高峰秀子は、「わたしの渡世日記」に、その苦しい思いを刻みつけるように記しています。
《「今日まで、貴方の写真を胸のポケットに抱きつづけてきましたが、共に戦場で散らすに忍びず、送り返します。よごしてしまって済みません・・・。一兵士より」
支那事変から大東亜戦争の終わりまでの間に、私は何百通、何千通の手紙を前線の兵士から貰ったけれど、ほとんど返事を書いた記憶がない。返事を書こうにも、相手の住所も名前も書いてない手紙が多かったからである。今、思えば、それらの手紙の一通一通は、まるで遺書のようなものであった。「日本国 高峰秀子」の七文字だけで、私のもとに届いた軍事郵便に驚くよりも、そんないいかげんなあて名で、果たして届くか届かぬかも分からない手紙をしたためる兵士たちの、やりきれなく、うつろな寂しさを思うと、あの膨大な数の軍事郵便を、なぜ大切にしまっておかなかったのかと悔やまれる。

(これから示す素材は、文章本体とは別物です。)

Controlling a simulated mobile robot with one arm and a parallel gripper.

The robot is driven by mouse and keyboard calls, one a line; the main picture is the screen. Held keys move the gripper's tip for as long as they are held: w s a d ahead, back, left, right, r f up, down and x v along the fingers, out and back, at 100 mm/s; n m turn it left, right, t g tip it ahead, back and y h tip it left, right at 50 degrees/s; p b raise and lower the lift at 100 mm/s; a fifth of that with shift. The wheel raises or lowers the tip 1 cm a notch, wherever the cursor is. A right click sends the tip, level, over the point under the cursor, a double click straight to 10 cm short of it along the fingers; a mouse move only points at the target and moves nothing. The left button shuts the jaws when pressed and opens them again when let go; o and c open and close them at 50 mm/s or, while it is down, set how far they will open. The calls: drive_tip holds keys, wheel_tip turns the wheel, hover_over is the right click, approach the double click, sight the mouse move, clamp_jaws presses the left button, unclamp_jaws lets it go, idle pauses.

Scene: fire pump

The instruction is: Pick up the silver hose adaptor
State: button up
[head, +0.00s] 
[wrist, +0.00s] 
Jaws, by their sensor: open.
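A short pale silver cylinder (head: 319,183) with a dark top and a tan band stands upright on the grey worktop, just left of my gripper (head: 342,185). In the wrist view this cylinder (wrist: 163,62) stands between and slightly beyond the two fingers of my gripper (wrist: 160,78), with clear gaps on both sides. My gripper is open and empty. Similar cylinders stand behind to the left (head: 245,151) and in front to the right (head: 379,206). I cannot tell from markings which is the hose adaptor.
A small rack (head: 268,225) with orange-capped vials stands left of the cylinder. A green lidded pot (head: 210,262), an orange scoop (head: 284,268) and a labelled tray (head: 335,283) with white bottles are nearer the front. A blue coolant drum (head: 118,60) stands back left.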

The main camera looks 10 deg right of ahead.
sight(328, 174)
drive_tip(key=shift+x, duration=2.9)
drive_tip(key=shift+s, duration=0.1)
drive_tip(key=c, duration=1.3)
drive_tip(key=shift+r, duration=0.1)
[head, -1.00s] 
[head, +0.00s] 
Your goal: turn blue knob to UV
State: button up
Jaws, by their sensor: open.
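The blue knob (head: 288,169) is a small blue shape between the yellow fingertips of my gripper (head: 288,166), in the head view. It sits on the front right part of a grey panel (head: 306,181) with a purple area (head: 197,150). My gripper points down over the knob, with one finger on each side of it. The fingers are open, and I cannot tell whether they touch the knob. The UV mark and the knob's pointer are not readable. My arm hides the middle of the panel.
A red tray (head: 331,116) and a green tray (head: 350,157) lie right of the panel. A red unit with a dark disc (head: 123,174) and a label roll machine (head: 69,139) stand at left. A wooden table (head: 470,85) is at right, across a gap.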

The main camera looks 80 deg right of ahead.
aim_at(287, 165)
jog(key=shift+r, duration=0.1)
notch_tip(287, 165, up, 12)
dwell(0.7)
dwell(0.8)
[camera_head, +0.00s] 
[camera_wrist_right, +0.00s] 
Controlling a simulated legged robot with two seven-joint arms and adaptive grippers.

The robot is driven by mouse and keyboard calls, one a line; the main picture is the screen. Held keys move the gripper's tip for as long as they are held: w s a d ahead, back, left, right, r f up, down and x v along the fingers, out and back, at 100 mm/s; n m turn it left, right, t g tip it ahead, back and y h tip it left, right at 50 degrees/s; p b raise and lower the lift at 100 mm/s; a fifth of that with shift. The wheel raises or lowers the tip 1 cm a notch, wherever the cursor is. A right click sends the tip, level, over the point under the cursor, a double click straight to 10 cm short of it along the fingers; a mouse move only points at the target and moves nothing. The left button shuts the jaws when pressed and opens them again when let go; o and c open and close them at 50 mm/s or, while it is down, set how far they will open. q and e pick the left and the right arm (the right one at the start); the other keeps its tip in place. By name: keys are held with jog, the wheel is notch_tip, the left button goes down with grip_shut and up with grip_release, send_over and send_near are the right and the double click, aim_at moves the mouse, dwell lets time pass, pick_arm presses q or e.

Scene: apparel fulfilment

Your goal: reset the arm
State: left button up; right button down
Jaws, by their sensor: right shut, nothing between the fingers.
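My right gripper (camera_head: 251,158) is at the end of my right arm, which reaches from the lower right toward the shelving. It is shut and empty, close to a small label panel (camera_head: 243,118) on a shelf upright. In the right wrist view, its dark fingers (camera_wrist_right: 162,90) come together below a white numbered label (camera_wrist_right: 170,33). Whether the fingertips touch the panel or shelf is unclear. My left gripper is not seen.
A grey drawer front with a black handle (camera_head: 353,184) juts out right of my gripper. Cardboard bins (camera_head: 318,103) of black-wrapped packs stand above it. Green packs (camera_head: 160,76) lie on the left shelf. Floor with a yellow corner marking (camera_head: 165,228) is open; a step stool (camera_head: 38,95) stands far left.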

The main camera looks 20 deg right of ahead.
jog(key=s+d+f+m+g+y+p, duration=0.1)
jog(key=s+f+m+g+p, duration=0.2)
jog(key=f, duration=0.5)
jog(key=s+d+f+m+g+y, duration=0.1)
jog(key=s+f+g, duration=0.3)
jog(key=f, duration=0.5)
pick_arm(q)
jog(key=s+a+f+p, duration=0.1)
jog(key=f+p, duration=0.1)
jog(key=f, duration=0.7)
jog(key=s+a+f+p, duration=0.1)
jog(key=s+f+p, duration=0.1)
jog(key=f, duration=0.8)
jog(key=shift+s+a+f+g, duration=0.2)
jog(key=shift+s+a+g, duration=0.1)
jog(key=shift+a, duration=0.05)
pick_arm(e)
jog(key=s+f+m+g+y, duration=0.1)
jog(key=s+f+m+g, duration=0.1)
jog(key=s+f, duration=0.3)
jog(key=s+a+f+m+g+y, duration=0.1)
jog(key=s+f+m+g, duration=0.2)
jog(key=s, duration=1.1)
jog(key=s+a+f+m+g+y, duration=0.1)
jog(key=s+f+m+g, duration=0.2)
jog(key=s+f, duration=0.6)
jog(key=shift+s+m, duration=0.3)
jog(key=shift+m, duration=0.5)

私には、身内から戦死者を出した経験はないけれど、私のブロマイドを抱いて、たくさんの兵士が、北の戦地を駆けめぐり、南の海に果てたことを知っている。
慰問袋から飛び出した私のブロマイドは、いつも歯をむき出してニッコリと笑っていただろう。兵士たちは、私の作り笑いを承知の上で、それでも優しく胸のポケットにおさめてくれた、と思うと、私もまた、やりきれなさで身の置きところがないような気持ちになる。おそらく、私の映画はもちろんのこと、私の名前さえ知らぬ農民兵士の手にも、ブロマイドは渡ったことだろう。彼らは、どこの馬の骨かわからない、見ず知らずの少女の顔を背嚢にしょって幾百里も歩き、そして死んでいった・・・もし、そうだとしたら、何と悲惨な青春ではないか。》(「わたしの渡世日記」血染めのブロマイド)
この高峰秀子の文章には、戦場における兵士たちの絶望を、そして彼らのことをなにひとつ知りもしない薄っぺらな作り笑いをしているだけの自分が、そのたった一枚の写真を大切に抱いて死んでいった若者たちの無残な死に対して、「申し訳なさ」を、苦渋の言葉で綴っています。
戦場で死んでいった若き兵士の胸のポケットで、「歯をむき出してニッコリと笑っていた」自分の空しい作り笑いの醜悪さを、嫌悪を込めて書いています。
筆者が、ことさらに採用したこの「ブロマイドを返送してきた兵士のエピソード」の意味するところは、「ブロマイドの返送」という行為に、当時の若者たちの遣り場のない無残な思いを、ことさらに強調したかったからでしょうが、果たしてその「効果」が意図したとおりにあったかどうか、残念ながら、効果は随分と的外れなものとして終わってしまったのではないかというのが、自分の感想です。
死を目前にした兵士たちは絶望し、疲れ果て、あるいは、ブロマイドを「女優」に送り返したかもしれません。
しかし、写真を抱いて死のうが、送り返そうが、その悲惨な死に様にとって、なにほどの違いがあったといえるでしょうか。
「返送」を悲惨と感じるのは、平和な内地にいて安穏と暮らすドラマ好きの人間たちの妄想にすぎません。
そこに「ある」兵士たちの悲惨は、やはり些かも変わるものではなかったことを、「女優」になりきれなかった少女は見抜いています。
そして、少女は、「女優」を演じ切れなかったことで、兵士たちの思いを受け止められなかったことに傷つき、そこにある自分の醜悪さを嫌というほど思い知ったとき、「女優」として生きることの本当の意味に気がついたかもしれません。
からっぽの人間になって、それが失意のなかで死んでいく若き兵士のポケットの中であろうとなんだろうと、いかなる荒廃も意に介さず、馬鹿みたいに「歯をむき出してニッコリと笑って」みせることだと。
不世出の名女優・高峰秀子の誕生の瞬間(人間性を失うことが「演者」の真髄だと発見した)を、見てしまったような錯覚に捉われました。